* **Work to be completed**
Count how many lines below include the string "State", and give that number without anything else.

+++

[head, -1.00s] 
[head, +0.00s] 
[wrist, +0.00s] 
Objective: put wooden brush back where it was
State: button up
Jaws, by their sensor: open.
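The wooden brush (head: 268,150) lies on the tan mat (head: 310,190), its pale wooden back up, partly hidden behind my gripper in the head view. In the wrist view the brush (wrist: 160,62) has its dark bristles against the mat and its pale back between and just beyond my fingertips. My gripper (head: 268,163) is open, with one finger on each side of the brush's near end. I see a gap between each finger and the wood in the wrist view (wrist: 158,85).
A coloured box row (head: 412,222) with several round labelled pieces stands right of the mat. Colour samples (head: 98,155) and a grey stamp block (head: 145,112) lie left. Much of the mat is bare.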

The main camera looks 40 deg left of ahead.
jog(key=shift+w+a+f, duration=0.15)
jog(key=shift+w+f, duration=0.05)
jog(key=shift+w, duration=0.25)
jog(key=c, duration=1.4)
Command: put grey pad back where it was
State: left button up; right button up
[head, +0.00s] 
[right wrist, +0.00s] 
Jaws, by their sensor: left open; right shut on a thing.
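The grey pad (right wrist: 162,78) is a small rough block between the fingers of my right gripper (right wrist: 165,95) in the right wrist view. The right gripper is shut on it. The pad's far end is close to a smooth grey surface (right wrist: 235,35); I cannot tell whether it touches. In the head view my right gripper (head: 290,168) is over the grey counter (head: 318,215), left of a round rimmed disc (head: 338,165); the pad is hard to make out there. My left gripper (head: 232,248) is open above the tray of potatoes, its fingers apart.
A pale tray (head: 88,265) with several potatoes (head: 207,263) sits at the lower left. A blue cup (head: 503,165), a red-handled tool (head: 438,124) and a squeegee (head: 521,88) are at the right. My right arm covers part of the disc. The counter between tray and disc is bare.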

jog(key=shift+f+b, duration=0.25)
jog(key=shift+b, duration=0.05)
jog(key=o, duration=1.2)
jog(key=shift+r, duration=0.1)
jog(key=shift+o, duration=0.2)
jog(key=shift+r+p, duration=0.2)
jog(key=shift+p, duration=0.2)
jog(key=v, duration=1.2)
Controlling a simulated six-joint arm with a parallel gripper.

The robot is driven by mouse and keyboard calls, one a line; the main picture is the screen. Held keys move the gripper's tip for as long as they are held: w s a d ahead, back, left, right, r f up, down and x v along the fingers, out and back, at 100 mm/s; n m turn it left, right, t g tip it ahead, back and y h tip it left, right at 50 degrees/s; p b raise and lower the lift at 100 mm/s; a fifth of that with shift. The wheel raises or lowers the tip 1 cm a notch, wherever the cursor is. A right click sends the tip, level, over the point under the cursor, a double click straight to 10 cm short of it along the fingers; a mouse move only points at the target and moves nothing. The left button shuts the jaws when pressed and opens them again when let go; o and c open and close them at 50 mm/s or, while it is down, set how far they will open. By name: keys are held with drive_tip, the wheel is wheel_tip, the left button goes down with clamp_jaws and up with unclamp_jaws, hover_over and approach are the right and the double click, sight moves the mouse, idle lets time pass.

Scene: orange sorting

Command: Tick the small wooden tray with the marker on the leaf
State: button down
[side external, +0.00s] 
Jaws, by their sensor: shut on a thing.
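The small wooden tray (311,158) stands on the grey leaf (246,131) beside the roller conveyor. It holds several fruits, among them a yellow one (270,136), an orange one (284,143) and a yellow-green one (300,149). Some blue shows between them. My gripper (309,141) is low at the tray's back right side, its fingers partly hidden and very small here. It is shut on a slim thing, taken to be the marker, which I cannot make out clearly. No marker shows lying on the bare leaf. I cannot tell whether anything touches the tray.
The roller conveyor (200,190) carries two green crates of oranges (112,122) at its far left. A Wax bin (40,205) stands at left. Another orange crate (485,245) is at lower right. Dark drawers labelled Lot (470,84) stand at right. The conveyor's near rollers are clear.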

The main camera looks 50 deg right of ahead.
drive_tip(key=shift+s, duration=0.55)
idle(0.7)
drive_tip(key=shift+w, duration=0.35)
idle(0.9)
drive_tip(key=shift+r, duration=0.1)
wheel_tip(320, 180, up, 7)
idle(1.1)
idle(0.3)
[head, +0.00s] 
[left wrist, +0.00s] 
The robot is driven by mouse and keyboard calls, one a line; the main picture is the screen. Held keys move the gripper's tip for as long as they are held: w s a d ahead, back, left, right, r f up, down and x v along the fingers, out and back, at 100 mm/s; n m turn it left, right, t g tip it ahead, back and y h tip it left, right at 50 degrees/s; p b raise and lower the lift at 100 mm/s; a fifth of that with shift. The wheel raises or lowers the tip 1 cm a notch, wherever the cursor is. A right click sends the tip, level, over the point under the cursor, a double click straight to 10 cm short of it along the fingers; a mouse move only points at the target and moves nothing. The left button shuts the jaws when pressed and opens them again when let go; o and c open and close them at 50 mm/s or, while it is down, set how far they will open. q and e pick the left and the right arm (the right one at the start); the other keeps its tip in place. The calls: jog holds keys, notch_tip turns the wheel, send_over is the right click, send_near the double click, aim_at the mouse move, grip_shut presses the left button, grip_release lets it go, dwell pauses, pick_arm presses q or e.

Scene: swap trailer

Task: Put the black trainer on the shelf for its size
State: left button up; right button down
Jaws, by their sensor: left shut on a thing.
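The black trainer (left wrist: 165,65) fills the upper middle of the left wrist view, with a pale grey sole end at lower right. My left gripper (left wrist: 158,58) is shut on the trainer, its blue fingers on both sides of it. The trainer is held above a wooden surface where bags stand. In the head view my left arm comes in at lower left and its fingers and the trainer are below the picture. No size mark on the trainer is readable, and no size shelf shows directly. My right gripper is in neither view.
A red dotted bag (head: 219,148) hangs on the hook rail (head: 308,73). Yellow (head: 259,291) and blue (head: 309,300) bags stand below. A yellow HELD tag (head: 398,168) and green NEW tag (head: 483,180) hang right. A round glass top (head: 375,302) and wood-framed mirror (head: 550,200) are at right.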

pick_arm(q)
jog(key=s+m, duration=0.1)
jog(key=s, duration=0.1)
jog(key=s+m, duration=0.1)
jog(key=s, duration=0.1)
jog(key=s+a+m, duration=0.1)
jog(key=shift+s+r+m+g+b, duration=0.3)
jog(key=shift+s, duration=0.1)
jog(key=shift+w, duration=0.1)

+++

* **Answer to the task**
4